**The exercise:** Copy out each line of the data holding "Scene".

**Data listing:**
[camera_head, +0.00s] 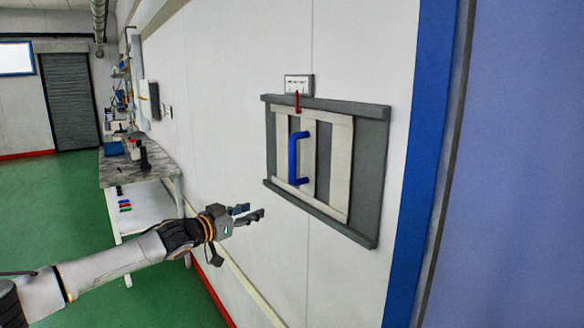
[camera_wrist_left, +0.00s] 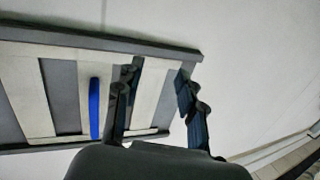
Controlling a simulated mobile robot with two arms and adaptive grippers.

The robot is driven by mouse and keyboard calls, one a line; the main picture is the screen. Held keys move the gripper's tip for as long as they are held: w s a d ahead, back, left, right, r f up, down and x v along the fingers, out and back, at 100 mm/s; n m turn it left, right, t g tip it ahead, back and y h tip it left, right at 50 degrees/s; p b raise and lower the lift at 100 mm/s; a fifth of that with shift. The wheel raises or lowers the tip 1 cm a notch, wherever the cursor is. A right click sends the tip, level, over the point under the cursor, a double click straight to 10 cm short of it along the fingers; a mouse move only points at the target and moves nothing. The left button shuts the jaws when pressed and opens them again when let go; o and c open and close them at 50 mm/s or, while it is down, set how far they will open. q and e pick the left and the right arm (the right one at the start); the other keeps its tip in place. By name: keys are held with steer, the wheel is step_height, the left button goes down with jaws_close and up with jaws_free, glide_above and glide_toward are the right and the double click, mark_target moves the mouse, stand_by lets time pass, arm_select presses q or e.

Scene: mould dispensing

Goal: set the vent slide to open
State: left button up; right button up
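The vent slide (camera_head: 341,168) is a pale slotted panel between two grey rails on a dark grey wall plate (camera_head: 371,168). It sits toward the plate's left, and grey shows through its slots. An upright blue handle (camera_head: 292,160) is fixed on it; the handle also shows in the left wrist view (camera_wrist_left: 94,108). A red pointer (camera_head: 297,101) stands at the upper rail under a small label (camera_head: 298,85), whose text is too small to read. My left gripper (camera_head: 250,213) is open and empty, left of and below the handle, apart from it. Its fingers (camera_wrist_left: 158,85) are spread in the wrist view.
A workbench (camera_head: 140,168) with several items stands along the wall at the left. A blue post (camera_head: 424,150) rises right of the vent. The wall around the vent is bare, and the green floor (camera_head: 60,205) is open at the left.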

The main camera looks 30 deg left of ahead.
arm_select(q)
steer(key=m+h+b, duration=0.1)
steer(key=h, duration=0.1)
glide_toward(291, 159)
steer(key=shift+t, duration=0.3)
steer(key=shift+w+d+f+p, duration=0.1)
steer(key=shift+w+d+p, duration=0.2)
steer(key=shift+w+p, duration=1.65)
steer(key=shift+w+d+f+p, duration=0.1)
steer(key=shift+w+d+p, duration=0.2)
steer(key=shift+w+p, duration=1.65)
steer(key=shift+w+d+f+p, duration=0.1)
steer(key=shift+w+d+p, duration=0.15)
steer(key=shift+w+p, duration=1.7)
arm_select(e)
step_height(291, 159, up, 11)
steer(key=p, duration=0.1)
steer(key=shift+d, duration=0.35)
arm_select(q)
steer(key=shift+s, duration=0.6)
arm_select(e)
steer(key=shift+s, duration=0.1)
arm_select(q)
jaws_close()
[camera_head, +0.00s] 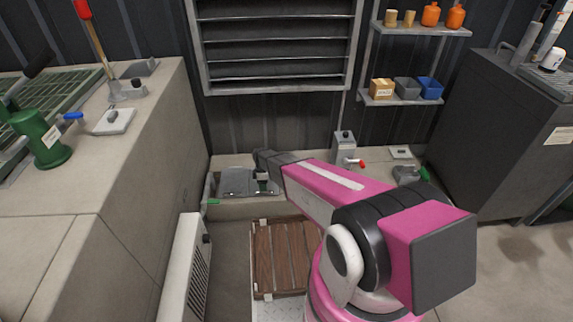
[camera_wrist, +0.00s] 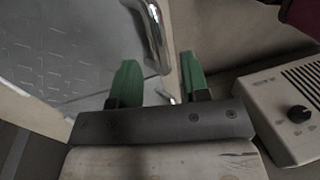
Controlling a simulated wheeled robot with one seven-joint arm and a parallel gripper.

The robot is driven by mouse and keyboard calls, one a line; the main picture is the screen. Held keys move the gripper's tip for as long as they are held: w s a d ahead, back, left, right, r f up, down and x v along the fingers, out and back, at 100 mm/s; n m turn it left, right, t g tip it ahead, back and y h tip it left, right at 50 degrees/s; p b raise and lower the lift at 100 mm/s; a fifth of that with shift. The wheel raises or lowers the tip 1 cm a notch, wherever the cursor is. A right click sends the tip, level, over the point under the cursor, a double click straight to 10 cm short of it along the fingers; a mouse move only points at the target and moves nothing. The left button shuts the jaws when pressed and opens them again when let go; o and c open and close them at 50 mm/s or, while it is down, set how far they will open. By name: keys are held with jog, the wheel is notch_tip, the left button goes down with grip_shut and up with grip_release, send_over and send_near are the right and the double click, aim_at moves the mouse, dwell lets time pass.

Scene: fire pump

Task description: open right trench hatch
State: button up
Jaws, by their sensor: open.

**Response to this exercise:**
Scene: mould dispensing
Scene: fire pump

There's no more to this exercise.